Благодари за нее. Тени мало что надо:

памятник встречи».

 

«Просьба одна у нас всех;

Ничего-то и нет, кроме этой

Просьбы».

 

«Возьми, перевозчик, ты видишь,

Как мы живем на земле:

Прялка. Плуг. Копье. Кувшин».

 

Пространное послесловие Сергея Степанцова, занимающее половину книги, безусловно, интересно, глубоко и проливает свет как на метод стихосложения, так и на исторические параллели. Недостатком является некоторая сложность изложения, рациональная, научная, что не очень сочетается со стихотворным процессом, выраженным Седаковой. Например, плохо уживаются прозрачные, лёгкие «пьесы» Седаковой с таким нарративом: «Вероятно, многие согласятся с тем, что выработанная в русской силлабо-тонической поэзии дактило-трохеическая имитация греческого квантитативного гекзаметра и элегического дистиха – самая прижившаяся и успешная адаптация греческого размера на русской почве, причем адаптированный размер опознается именно как античный». Вероятно, данный дискурс можно было бы выразить более легким поэтическим языком.

Успехом Седаковой стали вариации на тему гекзаметра, который в наше время в русском языке употребляется только для перевода античных произведений.

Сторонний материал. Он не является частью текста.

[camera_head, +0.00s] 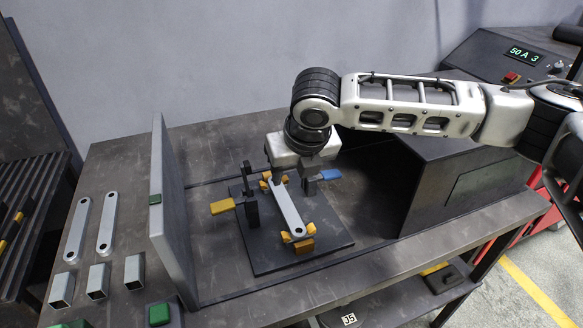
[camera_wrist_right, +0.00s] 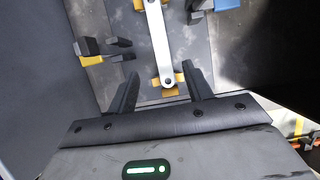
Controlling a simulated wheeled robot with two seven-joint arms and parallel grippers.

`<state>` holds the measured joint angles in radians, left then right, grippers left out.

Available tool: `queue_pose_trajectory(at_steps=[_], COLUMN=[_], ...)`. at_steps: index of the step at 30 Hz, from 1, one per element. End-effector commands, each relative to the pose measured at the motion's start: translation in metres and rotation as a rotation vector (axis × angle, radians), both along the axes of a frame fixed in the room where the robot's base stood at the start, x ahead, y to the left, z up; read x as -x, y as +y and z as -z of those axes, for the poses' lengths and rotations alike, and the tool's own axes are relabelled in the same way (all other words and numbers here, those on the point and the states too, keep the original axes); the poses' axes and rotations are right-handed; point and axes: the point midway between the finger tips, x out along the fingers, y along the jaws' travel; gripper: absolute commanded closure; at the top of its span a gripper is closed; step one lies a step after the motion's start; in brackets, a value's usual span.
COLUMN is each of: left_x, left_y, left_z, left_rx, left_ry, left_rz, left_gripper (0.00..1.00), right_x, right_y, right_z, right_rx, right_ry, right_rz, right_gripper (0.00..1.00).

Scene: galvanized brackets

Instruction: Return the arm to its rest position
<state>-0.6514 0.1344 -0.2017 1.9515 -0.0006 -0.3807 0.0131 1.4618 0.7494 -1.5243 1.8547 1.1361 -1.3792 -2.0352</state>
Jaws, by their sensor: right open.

В заключение нужно отметить оригинальные и интересные работы Василия Шлычкова (оттиски глиняных форм) как попытку прочтения стел и надписей. Само по себе это выглядит очень поэтично, – отличный пример поэзии в графике. Однако они, пожалуй, выступают самостоятельным произведением, а не конкретной визуальной интерпретацией стел Седаковой.

«Стелы и надписи» Ольги Седаковой являются интереснейшим примером традиций русской философской поэзии и блестящим образцом «ненормативного» современного русского стихосложения.